The Football Manager series brings us in to the modern era, and it has seen Sports Interactive develop more and increase both in studio size—around 110 employees now, a slight increase on the initial two—and professionalism. Age is a factor too, of course, but for every negative—Paul can no longer play the game, being ‘too close to it’—there’s an unexpected positive, like long-term studio member Marc Duffy (hired to create SI’s first website when he was 14) bringing in design ideas from his own son. “We’ve become a heritage rock act, who just don’t play their greatest hits any more,” Miles laughs. “Endlessly making games, it’s absolutely non-stop.”

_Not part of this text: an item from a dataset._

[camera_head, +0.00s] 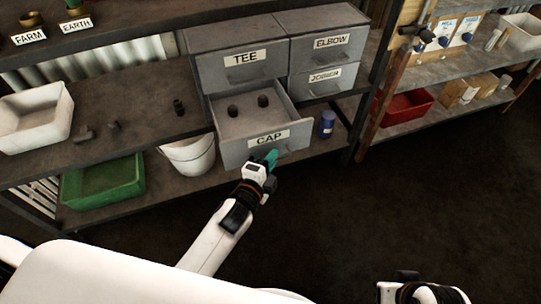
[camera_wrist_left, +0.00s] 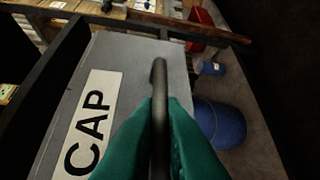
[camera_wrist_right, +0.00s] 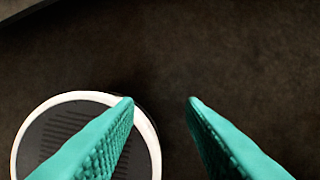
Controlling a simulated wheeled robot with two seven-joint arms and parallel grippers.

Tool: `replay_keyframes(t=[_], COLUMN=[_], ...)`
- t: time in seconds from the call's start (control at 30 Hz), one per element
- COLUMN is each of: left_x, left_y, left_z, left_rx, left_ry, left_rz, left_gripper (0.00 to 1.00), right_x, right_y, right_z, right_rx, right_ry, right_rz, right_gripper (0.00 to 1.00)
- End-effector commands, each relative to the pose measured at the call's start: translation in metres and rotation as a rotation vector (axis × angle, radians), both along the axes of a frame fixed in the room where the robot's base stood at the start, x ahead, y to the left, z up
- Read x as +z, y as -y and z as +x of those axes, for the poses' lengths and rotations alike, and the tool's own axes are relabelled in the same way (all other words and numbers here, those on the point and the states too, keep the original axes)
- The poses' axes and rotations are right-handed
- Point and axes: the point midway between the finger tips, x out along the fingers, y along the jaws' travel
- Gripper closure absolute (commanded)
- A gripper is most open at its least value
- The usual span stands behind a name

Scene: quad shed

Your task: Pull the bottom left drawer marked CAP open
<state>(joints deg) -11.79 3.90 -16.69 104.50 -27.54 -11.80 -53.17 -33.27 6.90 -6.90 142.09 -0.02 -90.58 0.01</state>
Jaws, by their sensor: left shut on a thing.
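The drawer marked CAP (camera_head: 233,152) is the bottom left one of a grey drawer cabinet (camera_head: 226,68). It stands pulled out, with two small dark fittings (camera_head: 263,101) visible inside. My left gripper (camera_head: 271,158) is at the right part of its front, below the label. In the left wrist view, the teal fingers (camera_wrist_left: 160,125) are shut on the dark handle (camera_wrist_left: 159,80), beside the CAP label (camera_wrist_left: 92,125). My right gripper (camera_wrist_right: 165,102) is open and empty over dark floor. In the head view only part of the right arm shows at the bottom right.
The TEE (camera_head: 240,80), ELBOW (camera_head: 335,42) and JOINER (camera_head: 325,80) drawers are shut. A blue container (camera_head: 327,124) stands right of the drawer on the lower shelf. A white bucket (camera_head: 190,156) and a green crate (camera_head: 103,184) are left. The floor in front is clear.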

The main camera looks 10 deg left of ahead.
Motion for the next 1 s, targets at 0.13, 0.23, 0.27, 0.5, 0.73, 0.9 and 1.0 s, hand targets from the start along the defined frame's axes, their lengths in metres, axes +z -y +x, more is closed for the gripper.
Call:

Football Manager is part of the modern lexicon now, cited in as many sporting articles as it is academic papers and birthing books, online communities—even a documentary film in 2014. It’s something the team is very proud of, as Ov explains: “That the game has reached the levels of being a cultural reference point—you see it mentioned in places where you least expect it, football articles with people commenting about us, everybody knows it—I think we take it for granted, but it’s very cool.” This universe of football was created as two brothers wanted it to be, and it grew into something incredibly influential. “We set out to create a game world experience,” Paul explains. “And we’ve managed to create a phenomenon without compromising that.”
The only question left, then, is if Miles and the brothers would ever want to try their hand at the real thing. Miles says no, he’s already involved in other areas and he’d be too rigid on tactics anyway. Paul could see himself getting involved if one of his children was in a team. And Ov? “I wouldn’t want to be a football manager,” he laughs. “I’d probably be too scared of upsetting people.”